The aristocratic government was so thoroughly pernicious, that
the citizen, who was able to depose the senate and to put
himself in its place, might perhaps benefit the commonwealth
more than he injured it.
Results
But such a bold player Tiberius Gracchus was not. He was a tolerably
capable, thoroughly well-meaning, conservative patriot, who simply
did not know what he was doing; who in the fullest belief that he
was calling the people evoked the rabble, and grasped at the crown
without being himself aware of it, until the inexorable sequence of
events urged him irresistibly into the career of the demagogue-tyrant;
until the family commission, the interferences with the public
finances, the further "reforms" exacted by necessity and despair,
the bodyguard from the pavement, and the conflicts in the streets
betrayed the lamentable usurper more and more clearly to himself and
others; until at length the unchained spirits of revolution seized and
devoured the incapable conjurer. The infamous butchery, through which
he perished, condemns itself, as it condemns the aristocratic faction
whence it issued; but the glory of martyrdom, with which it has
embellished the name of Tiberius Gracchus, came in this instance,
as usually, to the wrong man. The best of his contemporaries judged
otherwise. When the catastrophe was announced to Scipio Aemilianus,
he uttered the words of Homer:
"--Os apoloito kai allos, otis toiauta ge pezoi--"
and when the younger brother of Tiberius seemed disposed to come forward
in the same career, his own mother wrote to him: "Shall then our house
have no end of madness? Where shall be the limit? Have we not yet
enough to be ashamed of, in having confused and disorganized the state?"
So spoke not the anxious mother, but the daughter of the conqueror of
Carthage, who knew and experienced a misfortune yet greater than the
death of her children.
Chapter III
The Revolution and Gaius Gracchus
The Commisssion for Distributing the Domains
Tiberius Gracchus was dead; but his two works, the distribution
of land and the revolution, survived their author. In presence
of the starving agricultural proletariate the senate might venture
on a murder, but it could not make use of that murder to annul
the Sempronian agrarian law; the law itself had been far more
strengthened than shaken by the frantic outbreak of party fury.
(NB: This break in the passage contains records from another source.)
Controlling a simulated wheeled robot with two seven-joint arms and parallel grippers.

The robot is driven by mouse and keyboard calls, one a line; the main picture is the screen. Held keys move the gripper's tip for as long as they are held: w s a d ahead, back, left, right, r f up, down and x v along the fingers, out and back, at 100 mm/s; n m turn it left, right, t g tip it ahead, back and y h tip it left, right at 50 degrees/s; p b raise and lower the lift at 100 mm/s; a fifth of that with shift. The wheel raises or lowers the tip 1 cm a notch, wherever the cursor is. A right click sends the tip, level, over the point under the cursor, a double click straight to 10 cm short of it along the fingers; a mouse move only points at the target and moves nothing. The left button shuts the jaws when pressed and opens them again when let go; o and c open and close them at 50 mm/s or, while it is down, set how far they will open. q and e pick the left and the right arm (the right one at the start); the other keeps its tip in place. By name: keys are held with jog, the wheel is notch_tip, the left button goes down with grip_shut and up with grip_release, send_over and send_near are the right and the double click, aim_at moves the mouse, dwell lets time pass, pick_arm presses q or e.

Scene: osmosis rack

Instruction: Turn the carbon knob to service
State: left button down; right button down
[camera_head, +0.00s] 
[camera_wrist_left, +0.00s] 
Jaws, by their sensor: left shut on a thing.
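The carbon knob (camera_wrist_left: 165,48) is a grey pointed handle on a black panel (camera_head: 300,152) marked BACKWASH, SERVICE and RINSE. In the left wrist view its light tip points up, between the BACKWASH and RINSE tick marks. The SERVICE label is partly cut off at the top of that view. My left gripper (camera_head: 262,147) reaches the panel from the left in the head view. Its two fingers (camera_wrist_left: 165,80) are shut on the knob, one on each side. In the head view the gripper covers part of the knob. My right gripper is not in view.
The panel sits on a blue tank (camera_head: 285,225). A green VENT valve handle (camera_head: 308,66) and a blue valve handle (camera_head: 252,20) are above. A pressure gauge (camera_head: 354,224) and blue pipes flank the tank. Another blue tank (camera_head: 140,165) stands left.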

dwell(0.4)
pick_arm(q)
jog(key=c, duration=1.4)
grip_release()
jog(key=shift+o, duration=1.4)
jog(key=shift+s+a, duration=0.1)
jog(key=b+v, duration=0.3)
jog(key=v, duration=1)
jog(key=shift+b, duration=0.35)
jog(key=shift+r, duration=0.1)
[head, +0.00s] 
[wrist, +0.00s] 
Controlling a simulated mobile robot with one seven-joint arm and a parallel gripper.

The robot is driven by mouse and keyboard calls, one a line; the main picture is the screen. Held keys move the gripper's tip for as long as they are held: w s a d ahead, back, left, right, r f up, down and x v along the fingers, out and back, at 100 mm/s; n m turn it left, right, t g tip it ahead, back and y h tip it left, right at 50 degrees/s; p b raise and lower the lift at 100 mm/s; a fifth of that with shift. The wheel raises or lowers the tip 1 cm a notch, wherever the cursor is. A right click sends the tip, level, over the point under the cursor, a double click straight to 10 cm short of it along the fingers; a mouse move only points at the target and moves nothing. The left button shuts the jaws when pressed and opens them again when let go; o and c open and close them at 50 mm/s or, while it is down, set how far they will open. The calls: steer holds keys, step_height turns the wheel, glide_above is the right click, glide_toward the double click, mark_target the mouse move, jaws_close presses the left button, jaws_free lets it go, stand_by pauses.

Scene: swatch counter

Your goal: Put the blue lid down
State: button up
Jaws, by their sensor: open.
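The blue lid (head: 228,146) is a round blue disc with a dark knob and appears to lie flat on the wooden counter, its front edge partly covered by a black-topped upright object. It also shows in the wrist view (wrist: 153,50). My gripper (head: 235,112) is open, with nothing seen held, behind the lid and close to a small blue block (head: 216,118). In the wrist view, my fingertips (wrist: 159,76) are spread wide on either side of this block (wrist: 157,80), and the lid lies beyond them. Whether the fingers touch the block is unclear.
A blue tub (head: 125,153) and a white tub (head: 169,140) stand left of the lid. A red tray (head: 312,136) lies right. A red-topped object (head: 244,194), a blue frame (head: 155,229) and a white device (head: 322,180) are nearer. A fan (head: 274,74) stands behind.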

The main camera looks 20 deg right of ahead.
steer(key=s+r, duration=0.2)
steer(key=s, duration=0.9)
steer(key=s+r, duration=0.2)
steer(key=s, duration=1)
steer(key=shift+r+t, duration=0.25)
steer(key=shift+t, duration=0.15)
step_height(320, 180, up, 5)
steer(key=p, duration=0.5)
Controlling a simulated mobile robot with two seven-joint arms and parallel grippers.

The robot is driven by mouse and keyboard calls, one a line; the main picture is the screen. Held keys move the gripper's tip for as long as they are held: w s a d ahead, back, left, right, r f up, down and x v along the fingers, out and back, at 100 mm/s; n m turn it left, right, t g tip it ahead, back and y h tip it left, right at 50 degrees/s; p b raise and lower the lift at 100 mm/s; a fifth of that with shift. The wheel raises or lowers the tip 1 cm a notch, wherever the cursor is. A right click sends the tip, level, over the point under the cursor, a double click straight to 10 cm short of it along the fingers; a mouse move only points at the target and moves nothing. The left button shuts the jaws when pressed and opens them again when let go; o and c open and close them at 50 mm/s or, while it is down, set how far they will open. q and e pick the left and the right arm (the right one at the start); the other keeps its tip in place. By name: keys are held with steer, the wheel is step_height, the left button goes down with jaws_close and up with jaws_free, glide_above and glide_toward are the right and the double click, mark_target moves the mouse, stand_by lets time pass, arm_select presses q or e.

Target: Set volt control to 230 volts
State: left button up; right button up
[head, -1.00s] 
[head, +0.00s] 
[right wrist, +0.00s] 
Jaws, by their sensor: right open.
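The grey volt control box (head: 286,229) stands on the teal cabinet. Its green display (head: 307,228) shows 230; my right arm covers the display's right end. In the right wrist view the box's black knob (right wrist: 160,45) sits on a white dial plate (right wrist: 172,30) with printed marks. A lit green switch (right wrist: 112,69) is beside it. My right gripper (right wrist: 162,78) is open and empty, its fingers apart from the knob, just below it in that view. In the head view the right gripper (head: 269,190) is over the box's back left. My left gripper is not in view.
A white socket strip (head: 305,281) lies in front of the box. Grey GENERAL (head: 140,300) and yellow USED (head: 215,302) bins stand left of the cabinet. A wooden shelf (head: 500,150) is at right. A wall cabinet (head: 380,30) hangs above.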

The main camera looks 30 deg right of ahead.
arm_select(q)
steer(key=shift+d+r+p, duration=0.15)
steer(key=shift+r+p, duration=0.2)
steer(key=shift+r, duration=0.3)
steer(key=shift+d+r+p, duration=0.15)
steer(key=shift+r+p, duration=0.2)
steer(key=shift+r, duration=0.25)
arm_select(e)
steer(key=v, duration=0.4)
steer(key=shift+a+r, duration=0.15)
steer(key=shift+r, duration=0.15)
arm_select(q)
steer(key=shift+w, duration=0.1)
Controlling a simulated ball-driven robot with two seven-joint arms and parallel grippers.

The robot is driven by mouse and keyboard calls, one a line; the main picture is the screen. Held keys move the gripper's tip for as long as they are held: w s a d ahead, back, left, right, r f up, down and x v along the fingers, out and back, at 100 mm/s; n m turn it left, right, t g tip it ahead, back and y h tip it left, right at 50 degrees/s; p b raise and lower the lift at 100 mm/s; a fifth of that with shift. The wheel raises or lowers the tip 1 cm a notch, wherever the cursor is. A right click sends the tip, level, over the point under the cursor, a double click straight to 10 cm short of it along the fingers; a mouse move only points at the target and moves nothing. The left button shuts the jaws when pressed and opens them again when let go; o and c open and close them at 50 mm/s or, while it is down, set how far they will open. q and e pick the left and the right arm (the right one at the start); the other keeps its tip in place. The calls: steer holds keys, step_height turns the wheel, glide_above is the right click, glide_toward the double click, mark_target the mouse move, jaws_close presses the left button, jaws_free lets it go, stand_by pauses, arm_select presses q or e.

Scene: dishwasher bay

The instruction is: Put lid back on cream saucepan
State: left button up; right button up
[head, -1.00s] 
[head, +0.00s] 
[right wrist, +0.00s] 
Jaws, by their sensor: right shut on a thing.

The party of the aristocracy friendly towards reform, which openly
favoured the distribution of the domains--headed by Quintus Metellus,
just about this time (623) censor, and Publius Scaevola--in concert with
the party of Scipio Aemilianus, which was at least not disinclined to
reform, gained the upper hand for the time being even in the senate;
and a decree of the senate expressly directed the triumvirs to begin
their labours. According to the Sempronian law these were to be
nominated annually by the community, and this was probably done: but
from the nature of their task it was natural that the election should
fall again and again on the same men, and new elections in the proper
sense occurred only when a place became vacant through death. Thus in
the place of Tiberius Gracchus there was appointed the father-in-law
of his brother Gaius, Publius Crassus Mucianus; and after the fall of
Mucianus in 624(1) and the death of Appius Claudius, the business of
distribution was managed in concert with the young Gaius Gracchus by
two of the most active leaders of the movement party, Marcus Fulvius
Flaccus and Gaius Papirius Carbo. The very names of these men are
vouchers that the work of resuming and distributing the occupied
domain-land was prosecuted with zeal and energy; and, in fact, proofs
to that effect are not wanting. As early as 622 the consul of that
year, Publius Popillius, the same who directed the prosecutions of
the adherents of Tiberius Gracchus, recorded on a public monument that
he was "the first who had turned the shepherds out of the domains and
installed farmers in their stead"; and tradition otherwise affirms that
the distribution extended over all Italy, and that in the formerly
existing communities the number of farms was everywhere augmented--for
it was the design of the Sempronian agrarian law to elevate the farmer-
class not by the founding of new communities, but by the strengthening
of those already in existence. The extent and the comprehensive effect
of these distributions are attested by the numerous arrangements
in the Roman art of land-measuring that go back to the Gracchan
assignations of land; for instance, a due placing of boundary-stones
so as to obviate future mistakes appears to have been first called
into existence by the Gracchan courts for demarcation and the land-
distributions. But the numbers on the burgess-rolls give the
clearest evidence. The census, which was published in 623 and actually
took place probably in the beginning of 622, yielded not more than
319,000 burgesses capable of bearing arms, whereas six years afterwards
(629) in place of the previous falling-off(2) the number rises to
395,000, that is 76,000 of an increase--beyond all doubt solely
in consequence of what the allotment-commission did for the Roman
burgesses. Whether it multiplied the farms among the Italians in
the same proportion maybe doubted; at any rate what it did accomplish
yielded a great and beneficent result. It is true that this
result was not achieved without various violations of respectable
interests and existing rights. The allotment-commission, composed
of the most decided partisans, and absolute judge in its own cause,
proceeded with its labours in a reckless and even tumultuary fashion;
public notices summoned every one, who was able, to give information
regarding the extent of the domain-lands; the old land-registers were
inexorably referred to, and not only was occupation new and old
revoked without distinction, but in various cases real private
property, as to which the holder was unable satisfactorily to prove
his tenure, was included in the confiscation. Loud and for the most
part well founded as were the complaints, the senate allowed the
distributors to pursue their course; it was clear that, if the
domain question was to be settled at all, the matter could not
be carried through without such unceremonious vigour of action.